_What to produce_:
Quote exactly the lines spanning from the top of the data below to the line that contains "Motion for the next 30", including both.

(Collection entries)
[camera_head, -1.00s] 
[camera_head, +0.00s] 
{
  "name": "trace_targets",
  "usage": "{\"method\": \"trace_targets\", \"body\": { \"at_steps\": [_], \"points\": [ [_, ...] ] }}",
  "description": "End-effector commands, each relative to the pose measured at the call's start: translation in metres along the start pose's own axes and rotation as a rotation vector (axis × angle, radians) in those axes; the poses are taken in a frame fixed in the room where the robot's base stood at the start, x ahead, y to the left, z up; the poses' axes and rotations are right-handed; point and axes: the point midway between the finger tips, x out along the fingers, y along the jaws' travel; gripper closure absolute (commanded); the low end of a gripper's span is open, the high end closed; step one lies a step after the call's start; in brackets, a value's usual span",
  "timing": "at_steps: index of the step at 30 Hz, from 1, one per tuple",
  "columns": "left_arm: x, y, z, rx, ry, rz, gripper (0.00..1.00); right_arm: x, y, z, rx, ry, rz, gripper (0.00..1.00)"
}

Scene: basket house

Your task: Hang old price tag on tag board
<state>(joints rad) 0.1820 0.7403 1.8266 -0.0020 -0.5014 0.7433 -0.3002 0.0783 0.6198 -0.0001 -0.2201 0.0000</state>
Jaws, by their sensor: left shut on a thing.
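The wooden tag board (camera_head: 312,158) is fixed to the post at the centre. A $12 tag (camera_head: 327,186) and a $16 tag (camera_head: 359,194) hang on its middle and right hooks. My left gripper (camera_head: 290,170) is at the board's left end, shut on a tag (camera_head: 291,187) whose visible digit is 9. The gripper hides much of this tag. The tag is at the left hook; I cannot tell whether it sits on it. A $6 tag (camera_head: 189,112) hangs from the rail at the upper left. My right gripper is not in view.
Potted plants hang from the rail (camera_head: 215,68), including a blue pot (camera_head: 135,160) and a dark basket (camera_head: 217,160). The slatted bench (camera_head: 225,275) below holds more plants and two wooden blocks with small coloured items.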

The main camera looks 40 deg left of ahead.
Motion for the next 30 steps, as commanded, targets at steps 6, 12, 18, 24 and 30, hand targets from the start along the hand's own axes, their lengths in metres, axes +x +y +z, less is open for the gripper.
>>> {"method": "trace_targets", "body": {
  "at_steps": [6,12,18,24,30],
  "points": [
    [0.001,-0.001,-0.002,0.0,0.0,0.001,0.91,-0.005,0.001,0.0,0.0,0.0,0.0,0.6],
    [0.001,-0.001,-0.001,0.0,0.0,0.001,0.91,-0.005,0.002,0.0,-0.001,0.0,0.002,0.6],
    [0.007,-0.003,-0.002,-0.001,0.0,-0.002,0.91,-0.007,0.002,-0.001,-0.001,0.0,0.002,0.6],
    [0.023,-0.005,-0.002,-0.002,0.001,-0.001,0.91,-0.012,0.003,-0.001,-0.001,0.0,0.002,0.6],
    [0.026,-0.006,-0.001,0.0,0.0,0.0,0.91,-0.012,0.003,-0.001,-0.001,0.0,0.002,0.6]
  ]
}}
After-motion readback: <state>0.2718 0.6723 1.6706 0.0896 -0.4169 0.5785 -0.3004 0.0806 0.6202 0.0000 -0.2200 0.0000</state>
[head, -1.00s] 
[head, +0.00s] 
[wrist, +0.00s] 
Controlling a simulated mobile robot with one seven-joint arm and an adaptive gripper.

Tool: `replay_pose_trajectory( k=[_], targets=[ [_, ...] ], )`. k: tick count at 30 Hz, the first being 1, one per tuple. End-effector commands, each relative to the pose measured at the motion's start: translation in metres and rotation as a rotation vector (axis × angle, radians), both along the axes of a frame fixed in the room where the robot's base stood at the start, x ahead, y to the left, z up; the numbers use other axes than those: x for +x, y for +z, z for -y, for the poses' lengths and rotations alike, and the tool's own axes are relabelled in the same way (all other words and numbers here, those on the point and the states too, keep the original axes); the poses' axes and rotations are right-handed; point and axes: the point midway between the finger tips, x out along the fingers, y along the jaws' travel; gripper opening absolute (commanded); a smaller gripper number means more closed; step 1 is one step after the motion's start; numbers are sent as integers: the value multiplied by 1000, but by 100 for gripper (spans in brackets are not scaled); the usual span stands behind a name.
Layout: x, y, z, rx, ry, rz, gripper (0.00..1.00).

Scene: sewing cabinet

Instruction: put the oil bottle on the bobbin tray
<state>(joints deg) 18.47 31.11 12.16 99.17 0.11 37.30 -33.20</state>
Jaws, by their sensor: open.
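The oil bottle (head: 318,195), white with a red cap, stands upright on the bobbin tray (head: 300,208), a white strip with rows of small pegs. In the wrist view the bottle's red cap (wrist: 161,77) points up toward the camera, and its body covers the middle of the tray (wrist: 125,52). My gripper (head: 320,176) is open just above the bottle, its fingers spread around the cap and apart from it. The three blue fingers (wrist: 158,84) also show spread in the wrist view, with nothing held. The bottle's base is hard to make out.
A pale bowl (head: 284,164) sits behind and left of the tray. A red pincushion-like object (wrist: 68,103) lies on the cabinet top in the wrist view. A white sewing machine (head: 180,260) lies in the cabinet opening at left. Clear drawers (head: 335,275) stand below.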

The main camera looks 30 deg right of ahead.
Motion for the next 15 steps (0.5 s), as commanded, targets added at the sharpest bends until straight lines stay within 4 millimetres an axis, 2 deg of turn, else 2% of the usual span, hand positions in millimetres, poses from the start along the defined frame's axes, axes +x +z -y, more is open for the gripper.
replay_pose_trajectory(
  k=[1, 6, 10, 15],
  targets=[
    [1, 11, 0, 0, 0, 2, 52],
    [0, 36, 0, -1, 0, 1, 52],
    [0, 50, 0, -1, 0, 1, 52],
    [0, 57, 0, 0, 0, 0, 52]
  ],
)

_Reply_:
[camera_head, -1.00s] 
[camera_head, +0.00s] 
{
  "name": "trace_targets",
  "usage": "{\"method\": \"trace_targets\", \"body\": { \"at_steps\": [_], \"points\": [ [_, ...] ] }}",
  "description": "End-effector commands, each relative to the pose measured at the call's start: translation in metres along the start pose's own axes and rotation as a rotation vector (axis × angle, radians) in those axes; the poses are taken in a frame fixed in the room where the robot's base stood at the start, x ahead, y to the left, z up; the poses' axes and rotations are right-handed; point and axes: the point midway between the finger tips, x out along the fingers, y along the jaws' travel; gripper closure absolute (commanded); the low end of a gripper's span is open, the high end closed; step one lies a step after the call's start; in brackets, a value's usual span",
  "timing": "at_steps: index of the step at 30 Hz, from 1, one per tuple",
  "columns": "left_arm: x, y, z, rx, ry, rz, gripper (0.00..1.00); right_arm: x, y, z, rx, ry, rz, gripper (0.00..1.00)"
}

Scene: basket house

Your task: Hang old price tag on tag board
<state>(joints rad) 0.1820 0.7403 1.8266 -0.0020 -0.5014 0.7433 -0.3002 0.0783 0.6198 -0.0001 -0.2201 0.0000</state>
Jaws, by their sensor: left shut on a thing.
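The wooden tag board (camera_head: 312,158) is fixed to the post at the centre. A $12 tag (camera_head: 327,186) and a $16 tag (camera_head: 359,194) hang on its middle and right hooks. My left gripper (camera_head: 290,170) is at the board's left end, shut on a tag (camera_head: 291,187) whose visible digit is 9. The gripper hides much of this tag. The tag is at the left hook; I cannot tell whether it sits on it. A $6 tag (camera_head: 189,112) hangs from the rail at the upper left. My right gripper is not in view.
Potted plants hang from the rail (camera_head: 215,68), including a blue pot (camera_head: 135,160) and a dark basket (camera_head: 217,160). The slatted bench (camera_head: 225,275) below holds more plants and two wooden blocks with small coloured items.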

The main camera looks 40 deg left of ahead.
Motion for the next 30 steps, as commanded, targets at steps 6, 12, 18, 24 and 30, hand targets from the start along the hand's own axes, their lengths in metres, axes +x +y +z, less is open for the gripper.

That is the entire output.